Finalmente, aos 10 anos, meus pais se separaram.

Para mim, a separação deles foi um divisor de águas. Me senti partido ao meio. Minha irmã, Jéssica, foi viver com a minha mãe em Pindamonhangaba, enquanto fiquei com o meu pai em Mogi das Cruzes. 

Não passou muito tempo até que um dia estava na escola e fui chamado na diretoria. Quando cheguei lá, minha mãe estava me esperando com o Conselho Tutelar. De lá, parti com ela para Pindamonhangaba. 

Olhando para trás, aquilo foi um erro: não me adaptei na nova cidade, não conhecia ninguém. Tampouco, minha mãe se relacionava bem com família dela de Pindamonhangaba. Fomos morar na casa de um tio, com quem tínhamos quase nenhum contato. Parecia ser questão de dias até que algo novamente desse errado para nós.

E assim foi: certo dia, meu primo e a minha irmã, ambos crianças, começaram a discutir. Meu primo, mais velho e muito maior do que ela, durante a briga, bateu nela. Meu impulso foi defendê-la, então parti para cima dele. O que começou como algo pequeno, acabou ganhando uma proporção muito maior. Meu tio tomou as dores do filho e me colocou para fora de casa. Estava com 12 anos. Insisti que a minha mãe ficasse com a minha irmã e acabei vindo embora. 

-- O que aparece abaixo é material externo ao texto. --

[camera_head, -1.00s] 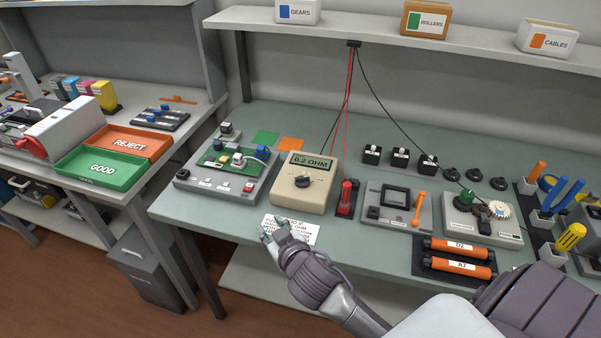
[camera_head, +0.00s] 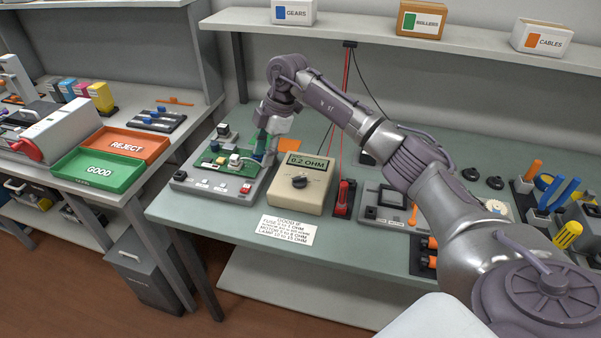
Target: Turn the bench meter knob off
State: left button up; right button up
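The beige bench meter (camera_head: 311,195) stands on the green-grey bench, its display (camera_head: 307,162) reading 0.2 OHM. Its round dark knob (camera_head: 299,181) is on the sloped front face, with nothing touching it. My right gripper (camera_head: 265,150) points down over the back right of the grey test board, left of and behind the meter. Its fingertips look apart, with no held thing visible between them, though they partly hide the parts there. My right forearm passes above and behind the meter. My left gripper is not in view.
The grey test board (camera_head: 205,187) is left of the meter. A red probe (camera_head: 343,196) stands close to its right. A printed card (camera_head: 287,230) lies in front. My right arm covers much of the bench's right side. A shelf (camera_head: 350,38) runs above.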

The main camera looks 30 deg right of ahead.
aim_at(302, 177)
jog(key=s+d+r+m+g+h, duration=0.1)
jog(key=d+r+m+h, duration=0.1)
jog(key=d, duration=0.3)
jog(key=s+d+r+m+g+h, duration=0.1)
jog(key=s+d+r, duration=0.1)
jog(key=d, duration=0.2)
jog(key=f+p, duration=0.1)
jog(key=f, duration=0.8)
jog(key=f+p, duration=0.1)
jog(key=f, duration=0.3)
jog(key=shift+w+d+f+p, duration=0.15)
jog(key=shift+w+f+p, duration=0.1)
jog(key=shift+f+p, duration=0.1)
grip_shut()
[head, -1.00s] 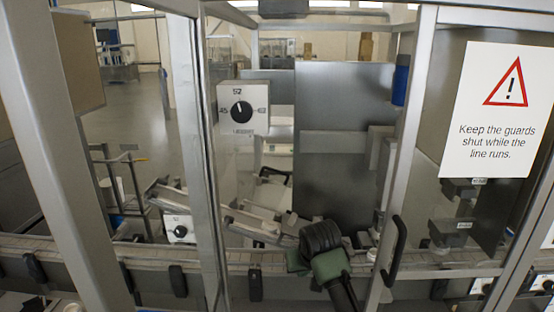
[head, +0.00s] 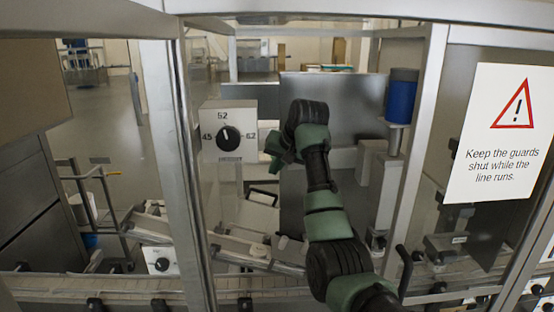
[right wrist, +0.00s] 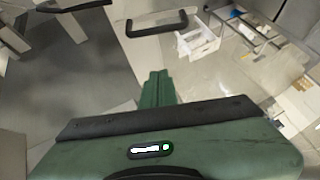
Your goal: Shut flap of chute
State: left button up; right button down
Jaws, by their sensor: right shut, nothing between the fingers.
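A sloping metal chute (head: 232,243) runs down to the right behind the guard frame, with a small pale round piece (head: 259,250) near its lower end. Which part is its flap I cannot tell for sure. A black bar handle (head: 263,194) shows above the chute; a black U-shaped handle (right wrist: 157,24) shows ahead of the fingers in the right wrist view. My right gripper (head: 272,158) is raised inside the frame, right of the dial box and above the chute. Its green fingers (right wrist: 157,88) are shut and empty, apart from that handle. My left gripper is out of view.
A dial box (head: 229,131) hangs just left of my right gripper. A grey panel (head: 345,100) stands behind my arm, with a blue cylinder (head: 401,100) to its right. Frame posts (head: 178,170) and a warning-sign guard (head: 497,130) flank the opening. A conveyor (head: 110,288) runs along the front.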

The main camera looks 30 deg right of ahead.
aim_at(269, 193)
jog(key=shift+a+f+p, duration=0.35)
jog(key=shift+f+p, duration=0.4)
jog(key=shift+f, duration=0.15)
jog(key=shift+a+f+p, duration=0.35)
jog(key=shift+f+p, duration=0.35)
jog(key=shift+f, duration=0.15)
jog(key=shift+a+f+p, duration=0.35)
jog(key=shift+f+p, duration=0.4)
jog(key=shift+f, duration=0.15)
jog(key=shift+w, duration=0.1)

De volta a Mogi das Cruzes, passei a viver com meu pai, meus tios e minhas tias. Quando completei 15, já estava envolvido com drogas.

Um dos meus tios vendia drogas: crack e maconha. Ele não fazia isso na minha frente, mas nenhum de nós era bobo. Ainda adolescente, eu já fazia alguns trabalhos como pedreiro, ajudava meus tios e pai, conseguia tirar R$70, às vezes R$80 por mês. Mas não demorou muito tempo para eu começar a traficar. Eu era pequeno e fui vendo aquilo, crescendo e observando, até que em certo momento pensei em começar a vender. ‘Isso dá dinheiro’, pensei.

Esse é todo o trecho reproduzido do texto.